Last week I listened in on the online seminar by Richard Arum and Josipa Roksa, the writers of Academically Adrift and Aspiring Adults Adrift. After reading Excellent sheep by William Deresiewicz, these books are a breath of sensibility. While Excellent Sheep is entertaining, it lacks the data driven conclusions Arum and Roksa are able to use. It was encouraging to hear, that academic rigor pays off in critical thinking, reading, and writing skills that are carried out to work life. But the lack of rigor in undergraduate education largely makes it a privilege of few. Educators are at the key positions to make academic rigor everyone’s right. The university as an institution should wholeheartedly support this.

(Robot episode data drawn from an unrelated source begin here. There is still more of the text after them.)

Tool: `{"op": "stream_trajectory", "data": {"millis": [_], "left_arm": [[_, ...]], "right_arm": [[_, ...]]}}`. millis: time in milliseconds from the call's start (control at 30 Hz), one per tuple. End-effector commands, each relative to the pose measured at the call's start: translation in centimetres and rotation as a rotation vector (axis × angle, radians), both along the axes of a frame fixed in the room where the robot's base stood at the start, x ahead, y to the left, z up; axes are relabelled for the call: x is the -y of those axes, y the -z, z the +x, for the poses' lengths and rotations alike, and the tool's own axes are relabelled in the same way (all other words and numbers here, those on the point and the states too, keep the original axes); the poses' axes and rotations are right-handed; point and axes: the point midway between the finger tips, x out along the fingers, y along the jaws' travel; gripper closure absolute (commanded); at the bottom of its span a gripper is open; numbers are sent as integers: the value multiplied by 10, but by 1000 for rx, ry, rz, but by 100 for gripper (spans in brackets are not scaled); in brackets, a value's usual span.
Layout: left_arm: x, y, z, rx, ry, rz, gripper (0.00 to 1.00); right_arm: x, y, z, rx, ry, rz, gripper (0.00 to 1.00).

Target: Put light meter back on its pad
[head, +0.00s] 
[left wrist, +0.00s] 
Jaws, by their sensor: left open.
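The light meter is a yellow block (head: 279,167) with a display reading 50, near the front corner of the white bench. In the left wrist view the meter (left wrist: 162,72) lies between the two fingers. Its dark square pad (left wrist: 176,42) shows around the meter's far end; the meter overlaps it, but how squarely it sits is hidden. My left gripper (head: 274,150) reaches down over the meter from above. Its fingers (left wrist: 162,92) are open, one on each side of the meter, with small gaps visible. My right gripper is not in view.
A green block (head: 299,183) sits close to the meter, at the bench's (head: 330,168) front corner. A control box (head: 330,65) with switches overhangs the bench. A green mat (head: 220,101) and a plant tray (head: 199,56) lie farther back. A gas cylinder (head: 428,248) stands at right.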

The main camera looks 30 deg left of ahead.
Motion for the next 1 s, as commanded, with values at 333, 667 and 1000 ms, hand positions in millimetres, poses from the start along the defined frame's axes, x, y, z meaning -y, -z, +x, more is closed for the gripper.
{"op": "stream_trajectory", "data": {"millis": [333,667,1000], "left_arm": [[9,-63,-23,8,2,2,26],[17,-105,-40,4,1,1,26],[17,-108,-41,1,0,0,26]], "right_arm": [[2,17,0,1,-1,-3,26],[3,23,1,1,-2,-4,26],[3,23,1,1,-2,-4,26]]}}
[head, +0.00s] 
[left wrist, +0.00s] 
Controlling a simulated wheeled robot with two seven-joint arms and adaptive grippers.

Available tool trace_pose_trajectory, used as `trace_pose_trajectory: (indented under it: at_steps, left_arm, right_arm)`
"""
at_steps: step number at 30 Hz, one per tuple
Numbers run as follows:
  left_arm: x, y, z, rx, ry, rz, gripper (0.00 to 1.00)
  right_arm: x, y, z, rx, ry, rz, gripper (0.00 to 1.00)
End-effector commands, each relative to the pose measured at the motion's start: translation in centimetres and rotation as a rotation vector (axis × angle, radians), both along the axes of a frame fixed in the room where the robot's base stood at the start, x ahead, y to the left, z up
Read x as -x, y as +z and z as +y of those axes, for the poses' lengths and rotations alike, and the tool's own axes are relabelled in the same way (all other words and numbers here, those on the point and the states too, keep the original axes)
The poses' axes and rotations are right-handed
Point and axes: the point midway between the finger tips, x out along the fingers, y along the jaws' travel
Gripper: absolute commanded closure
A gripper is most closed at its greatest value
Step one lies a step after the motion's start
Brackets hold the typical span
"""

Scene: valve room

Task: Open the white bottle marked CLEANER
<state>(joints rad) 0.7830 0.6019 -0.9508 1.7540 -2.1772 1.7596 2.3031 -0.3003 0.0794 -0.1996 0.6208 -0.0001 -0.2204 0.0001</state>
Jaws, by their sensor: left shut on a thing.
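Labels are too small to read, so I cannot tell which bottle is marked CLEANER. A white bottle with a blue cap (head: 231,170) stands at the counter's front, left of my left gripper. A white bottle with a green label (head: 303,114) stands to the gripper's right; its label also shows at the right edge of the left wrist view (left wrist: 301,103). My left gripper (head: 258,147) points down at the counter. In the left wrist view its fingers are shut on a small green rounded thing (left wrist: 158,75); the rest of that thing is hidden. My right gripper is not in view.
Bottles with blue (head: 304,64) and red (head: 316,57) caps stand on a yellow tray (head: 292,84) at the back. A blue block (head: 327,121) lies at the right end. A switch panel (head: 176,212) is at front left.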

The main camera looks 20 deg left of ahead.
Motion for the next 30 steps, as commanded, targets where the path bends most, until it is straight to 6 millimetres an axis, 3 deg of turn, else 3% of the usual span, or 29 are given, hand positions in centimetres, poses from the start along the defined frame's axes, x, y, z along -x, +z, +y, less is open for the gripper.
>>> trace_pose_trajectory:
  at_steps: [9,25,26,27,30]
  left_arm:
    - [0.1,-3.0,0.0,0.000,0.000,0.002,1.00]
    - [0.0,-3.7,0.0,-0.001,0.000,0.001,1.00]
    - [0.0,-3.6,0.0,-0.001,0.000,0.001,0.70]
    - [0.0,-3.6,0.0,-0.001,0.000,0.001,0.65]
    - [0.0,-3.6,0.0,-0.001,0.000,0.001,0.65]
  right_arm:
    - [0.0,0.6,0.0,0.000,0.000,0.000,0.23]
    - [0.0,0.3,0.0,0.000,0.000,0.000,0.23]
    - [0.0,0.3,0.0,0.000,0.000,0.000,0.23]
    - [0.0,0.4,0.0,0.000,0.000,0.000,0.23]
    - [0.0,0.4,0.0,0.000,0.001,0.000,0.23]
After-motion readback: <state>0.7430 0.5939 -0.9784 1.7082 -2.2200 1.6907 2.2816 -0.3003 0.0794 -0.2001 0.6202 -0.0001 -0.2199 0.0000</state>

Changes in assessment are one aspect we can change along with connecting education to life again. I don’t know how Scranton based systems would support this kind of rigor. I first encountered these mysterious coloring sheets as an exchange student and again when preparing to take the GRE. I did not learn anything from those exams unlike essay based exams I was used to.
Filling ones life like a Scantron sheet with shades of gray within strict lines is not an option anymore. Information is available to almost everyone with an internet connection. Possessing that same data inside ones head in pretty packages is nothing special or even useful. It is the creative application and the potential for going beyond what we already know, which are valuable. Changing the culture of institutions to favor rigor and offer more learners the privilege of understanding and thinking a better future, should be our priority in education.